Negar esse fato seria uma ofensa aos desaparecidos e suas famílias. Os líderes dos rapazes se resguardaram atrás dos familiares das vítimas: devem explicar seu papel nessa maldita noite. Quanto ao demais, a direção da instituição educativa deveria garantir a integridade física dos alunos.
México, An-Estado e campo de guerra
Em outro livro seu utiliza o conceito de An-Estado. De que se trata? Como funciona o An-Estado no México?
O An-Estado é um Estado a-legal, como o mexicano (mas isto não é exclusividade do México): funciona por suas desfuncionalidades, está fora e é contra (é isso que significa o prefixo “a”) a legalidade e simula respeitar a lei.
Com outras palavras, não cumpre apenas fórmulas de exceção ou quebra de normas, mas as inclui e chega a invertê-las: por exemplo, suas relações com o crime organizado, que pode ser um instrumento de governabilidade ou de apoio (mediante contribuições financeiras) dentro da ordem constituída.

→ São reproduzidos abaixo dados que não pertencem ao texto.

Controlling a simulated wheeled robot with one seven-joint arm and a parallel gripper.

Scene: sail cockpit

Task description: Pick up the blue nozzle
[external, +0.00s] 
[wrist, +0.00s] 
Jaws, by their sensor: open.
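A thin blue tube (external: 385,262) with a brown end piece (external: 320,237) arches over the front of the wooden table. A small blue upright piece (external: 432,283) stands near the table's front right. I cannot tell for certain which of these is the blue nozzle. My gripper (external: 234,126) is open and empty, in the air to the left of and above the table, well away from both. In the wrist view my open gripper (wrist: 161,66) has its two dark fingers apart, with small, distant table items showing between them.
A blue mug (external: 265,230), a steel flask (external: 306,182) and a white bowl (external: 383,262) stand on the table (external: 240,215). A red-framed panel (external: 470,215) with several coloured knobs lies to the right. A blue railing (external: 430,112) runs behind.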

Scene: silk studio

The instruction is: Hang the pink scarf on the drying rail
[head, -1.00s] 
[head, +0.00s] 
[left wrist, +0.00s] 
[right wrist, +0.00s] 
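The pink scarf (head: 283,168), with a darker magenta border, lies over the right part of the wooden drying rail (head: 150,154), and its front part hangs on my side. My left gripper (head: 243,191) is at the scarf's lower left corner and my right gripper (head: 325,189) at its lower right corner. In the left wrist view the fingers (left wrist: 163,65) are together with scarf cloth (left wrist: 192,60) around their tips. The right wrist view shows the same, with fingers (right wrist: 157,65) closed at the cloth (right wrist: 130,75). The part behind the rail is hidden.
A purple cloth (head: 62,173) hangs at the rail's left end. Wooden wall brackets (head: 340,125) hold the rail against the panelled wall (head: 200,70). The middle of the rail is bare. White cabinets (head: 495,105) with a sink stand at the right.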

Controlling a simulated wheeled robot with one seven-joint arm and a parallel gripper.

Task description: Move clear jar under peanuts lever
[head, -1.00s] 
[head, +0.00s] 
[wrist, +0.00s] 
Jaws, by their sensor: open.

Neste tipo de Estado, o governo pode ser substituído por práticas comunicativas de controle de danos, propaganda e campanhas de contra-informação em vez de atender a problemas concretos. Em um An-Estado a democracia é formal, não substancial, e se reproduz a partir de uma classe política cada vez mais alheia à sociedade.
Fonte: http://bit.ly/1FTVLhP |
O México é um “campo de guerra”, você diz. Poderia nos explicar o conceito e a realidade que nomeia? Qual é o papel dos Estados Unidos nesse “campo de guerra”? Esse papel sofreu modificações desde as décadas de 1970 ou 1980?
O México é um campo de guerra desde que o governo de Felipe Calderón Hinojosa decidiu desencadear, com o patrocínio dos Estados Unidos, uma guerra contra o narcotráfico (2007-2012); as Forças Armadas do país foram entregues a tarefas de polícia (um ato inconstitucional, como mostrou o ministro da Suprema Corte de Justiça, José Ramón Cossío Díaz).
Há localidades, zonas, trajetos, tomados, de forma temporária ou permanente, pelo crime organizado; o país mantém um índice de impunidade de todos e cada um dos crimes que se cometem de 98% a 99%. Por essa razão, os cidadãos são vítimas reais ou potenciais dos abusos das Forças Armadas, das polícias, do crime organizado ou do crime comum.
Os fatores anteriores indicam uma situação que ultrapassa a violência do Estado de décadas anteriores. Os Estados Unidos são corresponsáveis pela degradação institucional no México, pois o estado de guerra descrito é fruto direto do Acordo para a Segurança e Prosperidade da América do Norte (ASPAN 2005). A soberania do país foi entregue aos interesses estadunidenses.
Uma revolução das mentes
Onde você coloca suas esperanças neste momento no México, Sergio?
No conhecimento, na informação, na reflexão, na clareza, em uma revolução das mentes que possa sentar as bases práticas para deixar para trás as atuais imposições do sistema de mundo. Devemos repensar de forma integral a realidade e propor novos entendimentos a respeito.
Quanto às demandas específicas das famílias das vítimas, são razoáveis e seu cumprimento seria encorajador. A recente relação petitória de oito pontos proposta por estas famílias ao governo de Enrique Peña Nieto deve ser aceita. E será preciso evitar que o governo postergue a investigação judicial devida para favorecer ações supletivas de tipo burocrático ou comunicativo.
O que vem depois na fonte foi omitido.